It is the week before finals and this blog marks my final post in a series for my Art & Christ class. For our culminating project, we were given a vague project prompt called "Act of Faith." We were given the freedom to create a project as a reflection for ourselves or as an act of service. I was lucky to have a project opportunity presented to me earlier this semester. This post documents my journey through this complex project.
For the past few months I have been doing small design projects with the non-profit Word Made Flesh. I got connected to this organization through a good friend, Kayin Griffith. In October Kayin gave me the opportunity to be a part of planning for Word Made Flesh's first benefit gala. I eagerly (and nervously!) said yes and so the journey began!

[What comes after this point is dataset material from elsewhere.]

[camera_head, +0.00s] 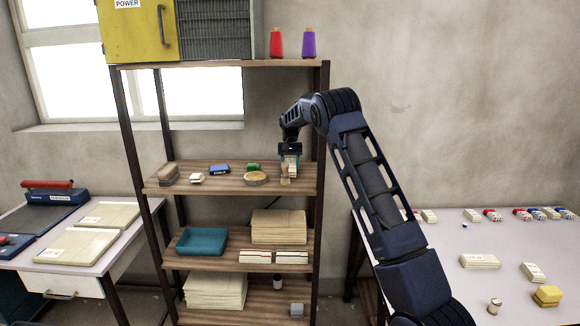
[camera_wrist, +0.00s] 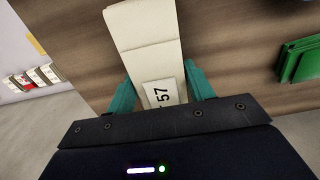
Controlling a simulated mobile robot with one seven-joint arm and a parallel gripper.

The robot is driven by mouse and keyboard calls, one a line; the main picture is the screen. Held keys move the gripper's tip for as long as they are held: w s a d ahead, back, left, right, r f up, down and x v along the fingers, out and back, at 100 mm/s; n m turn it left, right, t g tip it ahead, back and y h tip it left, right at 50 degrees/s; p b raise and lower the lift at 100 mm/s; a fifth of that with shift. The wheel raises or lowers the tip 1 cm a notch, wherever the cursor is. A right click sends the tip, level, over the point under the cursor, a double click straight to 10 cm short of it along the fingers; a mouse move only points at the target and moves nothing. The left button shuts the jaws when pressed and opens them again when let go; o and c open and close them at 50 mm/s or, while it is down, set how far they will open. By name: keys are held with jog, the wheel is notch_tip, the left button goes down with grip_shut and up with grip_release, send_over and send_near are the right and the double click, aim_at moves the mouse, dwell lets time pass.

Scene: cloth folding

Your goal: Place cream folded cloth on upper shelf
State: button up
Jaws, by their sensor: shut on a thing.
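My gripper (camera_head: 289,165) is at the right end of the upper wooden shelf (camera_head: 222,180) in the head view. It is shut on a cream folded cloth (camera_wrist: 148,40). In the wrist view the cloth lies between the two teal fingers, with a white label reading 57 near my palm. The cloth extends away from the gripper over the wooden shelf surface (camera_wrist: 220,50). In the head view a small part of the cloth (camera_head: 286,181) shows below the gripper. I cannot tell whether it touches the shelf.
Below are a teal tray (camera_head: 202,241) and stacked cream cloths (camera_head: 280,226). A rack post (camera_head: 321,140) stands close right.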

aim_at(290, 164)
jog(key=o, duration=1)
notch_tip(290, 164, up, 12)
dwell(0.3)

Kayin selected a team of five of us to come together to plan and create a walk through exhibit that would be part of Word Made Flesh's benefit gala. We were each selected because of specific strengths that Kayin saw in us. I was enlisted as the "creative director" of sorts to bring the vision to life. Seeing how Kayni selected all of us to work together really brought to light how important each of our roles are. Not just in this group, but in the body of Christ. Sometimes I can fall into thinking that my role isn't important or try to take over other peoples' roles. Each of these directions can be damaging to self, to others and to the body of Christ as a whole. To be a strong body of believers, I think we need to recognize and embrace our roles, as well as the roles of others. Together we are certainly stronger than on our own.
Leading up to the event I took the lead in bringing to life our idea and overseeing the set up at the venue. I was also able to design twenty-three informational panels to accompany the exhibit. Though the branding for the event didn't originate from me, I was able to work with what was created to create these panels.

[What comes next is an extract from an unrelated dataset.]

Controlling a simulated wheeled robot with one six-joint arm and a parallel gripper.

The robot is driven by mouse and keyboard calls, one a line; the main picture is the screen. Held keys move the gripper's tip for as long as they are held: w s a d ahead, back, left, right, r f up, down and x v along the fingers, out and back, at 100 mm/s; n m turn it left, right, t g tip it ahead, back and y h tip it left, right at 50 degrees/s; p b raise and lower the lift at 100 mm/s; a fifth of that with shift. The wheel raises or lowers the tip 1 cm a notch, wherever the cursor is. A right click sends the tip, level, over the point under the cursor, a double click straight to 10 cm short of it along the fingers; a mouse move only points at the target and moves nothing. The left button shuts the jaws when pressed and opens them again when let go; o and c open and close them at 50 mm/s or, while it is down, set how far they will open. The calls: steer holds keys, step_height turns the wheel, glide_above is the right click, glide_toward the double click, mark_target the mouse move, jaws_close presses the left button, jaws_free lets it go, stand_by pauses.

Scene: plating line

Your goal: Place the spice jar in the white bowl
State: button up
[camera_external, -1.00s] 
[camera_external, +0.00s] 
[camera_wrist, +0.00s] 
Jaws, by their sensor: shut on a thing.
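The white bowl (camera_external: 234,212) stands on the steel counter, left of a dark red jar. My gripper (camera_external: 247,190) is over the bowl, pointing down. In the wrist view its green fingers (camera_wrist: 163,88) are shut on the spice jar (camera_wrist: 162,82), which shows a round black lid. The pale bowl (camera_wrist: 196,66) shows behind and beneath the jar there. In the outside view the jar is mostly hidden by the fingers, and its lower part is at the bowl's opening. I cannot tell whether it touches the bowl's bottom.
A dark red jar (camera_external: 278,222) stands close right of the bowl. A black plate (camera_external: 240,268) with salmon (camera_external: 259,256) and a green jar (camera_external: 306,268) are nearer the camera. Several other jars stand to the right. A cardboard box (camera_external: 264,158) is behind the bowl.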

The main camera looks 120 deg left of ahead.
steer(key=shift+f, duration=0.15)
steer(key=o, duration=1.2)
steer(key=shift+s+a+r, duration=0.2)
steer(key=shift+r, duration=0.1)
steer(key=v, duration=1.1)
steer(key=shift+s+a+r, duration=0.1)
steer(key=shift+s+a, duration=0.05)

Doing this project was certainly a challenge, but it was certainly worth it. In doing design, one of my goals is to be a servant to the client and help them communicate their message in the best way possible. This may not always look "pretty" or beautiful. Reality is messy and showing things in an honest way is very important. Though my designs were clean and consistent, the exhibit itself was messy and real. As designers we have the tools to gloss over the imperfect and adjust things to make them "better," but it is so much more authentic to show things in an honest way. Through this exhibit we hoped to stay true to the fields served by Word Made Flesh so that visitors' eyes could be opened to the raw beauty of these places.